13 décembre 2022

Jean Jaurès. Idéalisme et matérialisme dans la conception de l'histoire

 Conférence de Jean Jaurès devant les Etudiants collectivistes, décembre 1894, salle d’Arras, à Paris

Citoyennes et citoyens, 


Je vous demande d’abord toute votre patience, parce que c’est à une déduction purement doctrinale que j’entends me livrer ce soir devant vous.

Je veux aussi, tout d’abord, vous prémunir contre une erreur qui pourrait résulter de ce fait que le sujet que je vais traiter devant vous, j’en ai déjà parlé il y a quelques mois. J’ai, alors, exposé la thèse du matérialisme économique, l’interprétation de l’histoire, de son mouvement selon Marx ; et je me suis appliqué à ce moment à justifier la doctrine de Marx, de telle sorte qu’il pouvait apparaitre que j’y adhérais sans restriction aucune. [*]

Cette fois-ci, au contraire, je veux montrer que la conception matérialiste de l’histoire n’empêche pas son interprétation idéaliste. Et, comme dans cette deuxième partie de ma démonstration, on pourrait perdre de vue la force des raisons que j’ai données en faveur de la thèse de Marx, je vous prie donc, pour qu’il n’y ait pas de méprise sur l’ensemble de ma pensée, de corriger l’une par l’autre, de compléter l’une par l’autre, les deux parties de l’exposé que nous avons été obligés de scinder.
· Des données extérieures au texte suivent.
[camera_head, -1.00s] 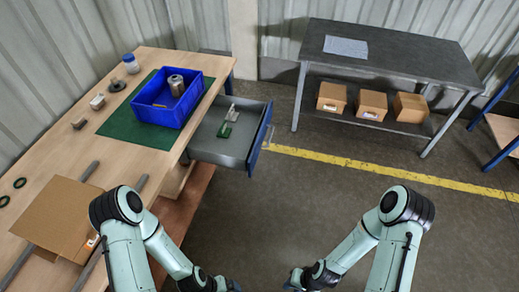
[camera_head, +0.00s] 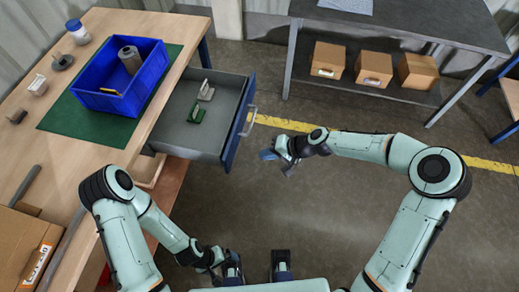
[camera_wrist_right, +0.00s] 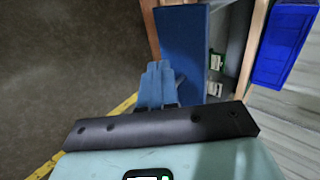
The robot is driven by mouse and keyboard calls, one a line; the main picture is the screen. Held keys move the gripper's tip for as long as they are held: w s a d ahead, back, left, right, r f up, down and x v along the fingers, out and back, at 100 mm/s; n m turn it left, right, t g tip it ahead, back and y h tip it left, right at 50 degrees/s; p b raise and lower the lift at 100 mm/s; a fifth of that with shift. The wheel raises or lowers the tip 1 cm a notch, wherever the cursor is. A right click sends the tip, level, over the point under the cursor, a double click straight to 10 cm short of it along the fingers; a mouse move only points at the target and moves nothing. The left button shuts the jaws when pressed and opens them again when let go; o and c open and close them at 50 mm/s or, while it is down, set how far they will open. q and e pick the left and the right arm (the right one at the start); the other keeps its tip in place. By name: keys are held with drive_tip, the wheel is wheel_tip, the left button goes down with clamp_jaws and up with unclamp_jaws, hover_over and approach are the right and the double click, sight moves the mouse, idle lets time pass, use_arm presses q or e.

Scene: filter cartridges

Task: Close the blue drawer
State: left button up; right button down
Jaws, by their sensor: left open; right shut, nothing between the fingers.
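The drawer (camera_head: 185,133) stands pulled out of the workbench. It has a grey inside, a blue front panel (camera_head: 238,125) and a pale handle (camera_head: 250,120). My right gripper (camera_head: 268,154) is shut and empty, just right of the front panel and apart from it in the head view. In the right wrist view its blue fingers (camera_wrist_right: 157,82) point toward the blue panel (camera_wrist_right: 183,48) and overlap its left edge; contact cannot be told. My left gripper (camera_head: 228,262) is open and empty, low by my base, away from the drawer.
A green part (camera_head: 196,115) and a grey part (camera_head: 206,91) lie in the drawer. A blue bin (camera_head: 91,101) sits on the green mat on the workbench (camera_head: 40,137). A dark table with boxes (camera_head: 372,68) stands behind. Floor right of the drawer is clear.

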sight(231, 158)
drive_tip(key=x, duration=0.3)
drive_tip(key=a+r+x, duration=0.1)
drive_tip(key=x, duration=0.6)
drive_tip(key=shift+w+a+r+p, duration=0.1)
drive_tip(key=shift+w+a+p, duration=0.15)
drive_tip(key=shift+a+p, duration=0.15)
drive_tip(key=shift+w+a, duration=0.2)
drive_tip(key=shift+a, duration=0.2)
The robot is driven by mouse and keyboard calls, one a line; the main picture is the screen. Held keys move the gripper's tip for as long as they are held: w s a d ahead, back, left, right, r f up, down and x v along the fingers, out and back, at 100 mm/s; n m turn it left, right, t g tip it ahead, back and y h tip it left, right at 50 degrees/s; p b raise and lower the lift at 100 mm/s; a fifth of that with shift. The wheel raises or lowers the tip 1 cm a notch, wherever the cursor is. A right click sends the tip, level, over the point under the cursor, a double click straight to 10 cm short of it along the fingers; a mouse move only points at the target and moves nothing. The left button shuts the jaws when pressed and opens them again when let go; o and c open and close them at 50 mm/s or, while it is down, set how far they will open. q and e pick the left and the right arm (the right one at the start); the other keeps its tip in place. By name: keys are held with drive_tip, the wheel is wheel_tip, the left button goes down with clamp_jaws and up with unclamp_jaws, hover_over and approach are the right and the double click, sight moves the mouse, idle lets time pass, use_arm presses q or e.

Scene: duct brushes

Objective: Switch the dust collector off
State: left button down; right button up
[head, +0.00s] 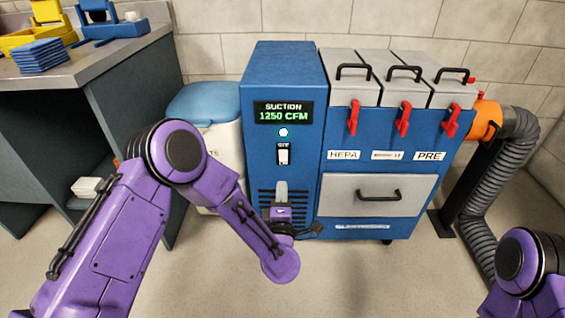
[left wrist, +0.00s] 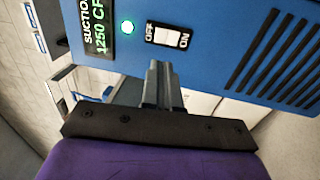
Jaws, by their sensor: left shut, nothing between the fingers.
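The blue dust collector (head: 281,70) stands against the wall. Its display (head: 284,112) reads "SUCTION 1250 CFM" in green, with a lit pale green lamp (head: 283,132) below. The white rocker switch (head: 283,154) is on the front panel under the lamp. In the left wrist view the switch (left wrist: 166,36) shows sideways, with OFF and ON labels at its two ends. My left gripper (head: 281,190) is shut and empty, below the switch in front of the vent slots. Its fingertips (left wrist: 157,68) appear just short of the switch, apart from it. My right gripper is out of view.
Three grey-lidded filter bays with red latches (head: 404,118) and a grey drawer (head: 372,195) are on the right. A grey hose (head: 487,195) runs down from the orange port. A blue-lidded bin (head: 205,105) and a workbench (head: 85,65) are left. Open floor lies in front.

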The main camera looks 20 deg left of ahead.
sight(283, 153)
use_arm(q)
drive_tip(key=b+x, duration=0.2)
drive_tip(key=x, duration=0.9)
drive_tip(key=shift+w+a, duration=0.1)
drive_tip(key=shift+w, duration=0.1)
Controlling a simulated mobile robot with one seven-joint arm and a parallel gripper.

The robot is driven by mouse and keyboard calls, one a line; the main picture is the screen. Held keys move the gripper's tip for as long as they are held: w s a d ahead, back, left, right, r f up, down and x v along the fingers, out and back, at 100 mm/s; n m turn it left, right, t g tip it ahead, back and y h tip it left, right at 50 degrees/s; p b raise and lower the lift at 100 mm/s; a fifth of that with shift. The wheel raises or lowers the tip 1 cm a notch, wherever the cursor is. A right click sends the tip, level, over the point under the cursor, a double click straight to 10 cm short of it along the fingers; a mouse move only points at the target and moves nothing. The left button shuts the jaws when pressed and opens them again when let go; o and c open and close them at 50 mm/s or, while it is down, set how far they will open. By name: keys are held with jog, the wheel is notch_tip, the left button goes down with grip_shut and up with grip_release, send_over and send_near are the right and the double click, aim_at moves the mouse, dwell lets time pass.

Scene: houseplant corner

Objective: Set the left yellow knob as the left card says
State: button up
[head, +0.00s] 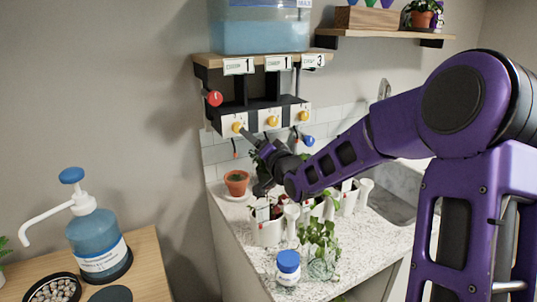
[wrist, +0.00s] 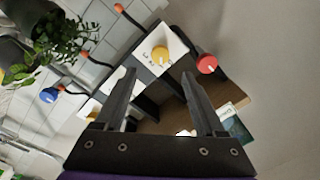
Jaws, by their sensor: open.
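The left yellow knob (head: 236,127) sits on a white plate at the left of the dark panel under the shelf. It shows in the wrist view (wrist: 160,53) with a pale pointer mark, just beyond and between my fingertips. My gripper (wrist: 158,76) is open and empty, its fingers apart and not visibly touching the knob. The left card (head: 239,66) on the shelf edge shows a large 1; its smaller print is too blurred to read. The middle yellow knob (head: 272,120) and right yellow knob (head: 304,115) are in the same row.
A red knob (head: 214,98) is close beside the left yellow knob, and a blue knob (head: 308,140) hangs lower right. A blue water tank (head: 262,30) stands on the shelf. Potted plants and a blue-capped jar (head: 288,266) stand on the counter below.

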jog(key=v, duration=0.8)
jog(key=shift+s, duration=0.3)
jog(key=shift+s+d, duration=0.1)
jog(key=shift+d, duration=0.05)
J’ai montré, il y a quelques mois, que l’on pouvait interpréter tous les phénomènes de l’Histoire du point de vue du matérialisme économique, qui, je le rappelle seulement, n’est pas du tout le matérialisme physiologique. Marx n’entend pas dire, en effet, le moins du monde, que tout phénomène de conscience ou de pensée s’explique par de simples groupements de molécules matérielles ; c’est là même une hypothèse que Marx et plus récemment Engels traitent de métaphysique et qui est écartée aussi bien par l’école scientifique que par l’école spiritualiste.

Ce n’est pas non plus ce que l’on appelle parfois le matérialisme moral, c’est-à-dire la subordination de toute l’activité de l’homme à la satisfaction des appétits physiques et à la recherche du bien-être individuel. Au contraire, si vous vous rappelez comment, dans son livre Le Capital, Marx traite la conception utilitaire anglaise, si vous vous rappelez comment il parle avec dédain, avec mépris, de ces théoriciens de l’utilitarisme comme Jérémie Bentham, qui prétendent que l’homme n’agit toujours qu’en vue d’un intérêt personnel consciemment recherché par lui, vous verrez qu’il n’y a rien de commun entre ces deux doctrines. Bien mieux, c’est l’inverse ; car précisément parce que Marx estime que les modes même du sentiment et de la pensée sont déterminés dans l’homme par la forme essentielle des rapports économiques de la société où il vit, par là, Marx fait intervenir dans la conduite de l’individu des forces sociales, des forces collectives, des forces historiques dont la puissance dépasse celle des mobiles individuels et égoïstes. Ce qu’il entend, c’est que ce qu’il y a d’essentiel dans l’histoire, ce sont les rapports économiques, les rapports de production des hommes entre eux.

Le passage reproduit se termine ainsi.